== Source data
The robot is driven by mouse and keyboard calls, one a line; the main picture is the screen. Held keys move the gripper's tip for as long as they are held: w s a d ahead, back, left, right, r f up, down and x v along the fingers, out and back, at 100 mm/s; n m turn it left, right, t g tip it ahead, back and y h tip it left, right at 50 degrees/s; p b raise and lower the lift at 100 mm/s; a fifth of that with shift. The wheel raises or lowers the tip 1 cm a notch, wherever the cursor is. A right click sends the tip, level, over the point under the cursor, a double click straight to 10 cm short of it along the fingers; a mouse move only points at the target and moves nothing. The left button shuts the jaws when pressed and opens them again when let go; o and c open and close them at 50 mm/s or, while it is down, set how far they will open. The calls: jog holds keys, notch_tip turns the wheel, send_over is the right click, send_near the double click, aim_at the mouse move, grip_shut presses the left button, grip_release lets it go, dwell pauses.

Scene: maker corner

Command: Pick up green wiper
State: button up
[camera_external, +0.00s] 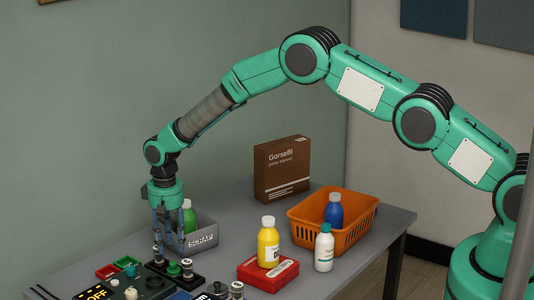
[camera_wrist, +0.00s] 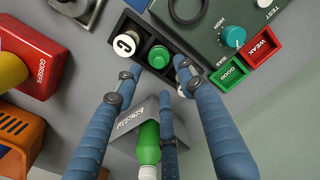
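No thing is plainly a wiper by its shape. A small green round piece (camera_external: 174,268) sits in a dark tray on the table; in the wrist view the green piece (camera_wrist: 158,57) is between a white-topped piece (camera_wrist: 126,44) and another partly hidden one. A green bottle (camera_external: 189,215) with a white cap stands in the grey SCRAP bin (camera_external: 203,243); the bottle also shows in the wrist view (camera_wrist: 148,150). My gripper (camera_wrist: 162,75) points down with its blue fingers spread, above the tray and beside the bin. Nothing shows held between the fingers.
A control box (camera_external: 96,293) with knobs and red and green trays is at the front left. A red box (camera_external: 262,278) bears a yellow bottle (camera_external: 268,245). A white bottle (camera_external: 324,248), an orange basket (camera_external: 352,233) and a brown carton (camera_external: 282,170) stand to the right.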

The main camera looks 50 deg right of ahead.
====
What you should do =>
Leave out the pictures and reproduce the rest of the listing exactly.

Exercise output =>
The robot is driven by mouse and keyboard calls, one a line; the main picture is the screen. Held keys move the gripper's tip for as long as they are held: w s a d ahead, back, left, right, r f up, down and x v along the fingers, out and back, at 100 mm/s; n m turn it left, right, t g tip it ahead, back and y h tip it left, right at 50 degrees/s; p b raise and lower the lift at 100 mm/s; a fifth of that with shift. The wheel raises or lowers the tip 1 cm a notch, wherever the cursor is. A right click sends the tip, level, over the point under the cursor, a double click straight to 10 cm short of it along the fingers; a mouse move only points at the target and moves nothing. The left button shuts the jaws when pressed and opens them again when let go; o and c open and close them at 50 mm/s or, while it is down, set how far they will open. The calls: jog holds keys, notch_tip turns the wheel, send_over is the right click, send_near the double click, aim_at the mouse move, grip_shut presses the left button, grip_release lets it go, dwell pauses.

Scene: maker corner

Command: Pick up green wiper
State: button up
[camera_external, +0.00s] 
[camera_wrist, +0.00s] 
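No thing is plainly a wiper by its shape. A small green round piece (camera_external: 174,268) sits in a dark tray on the table; in the wrist view the green piece (camera_wrist: 158,57) is between a white-topped piece (camera_wrist: 126,44) and another partly hidden one. A green bottle (camera_external: 189,215) with a white cap stands in the grey SCRAP bin (camera_external: 203,243); the bottle also shows in the wrist view (camera_wrist: 148,150). My gripper (camera_wrist: 162,75) points down with its blue fingers spread, above the tray and beside the bin. Nothing shows held between the fingers.
A control box (camera_external: 96,293) with knobs and red and green trays is at the front left. A red box (camera_external: 262,278) bears a yellow bottle (camera_external: 268,245). A white bottle (camera_external: 324,248), an orange basket (camera_external: 352,233) and a brown carton (camera_external: 282,170) stand to the right.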

The main camera looks 50 deg right of ahead.

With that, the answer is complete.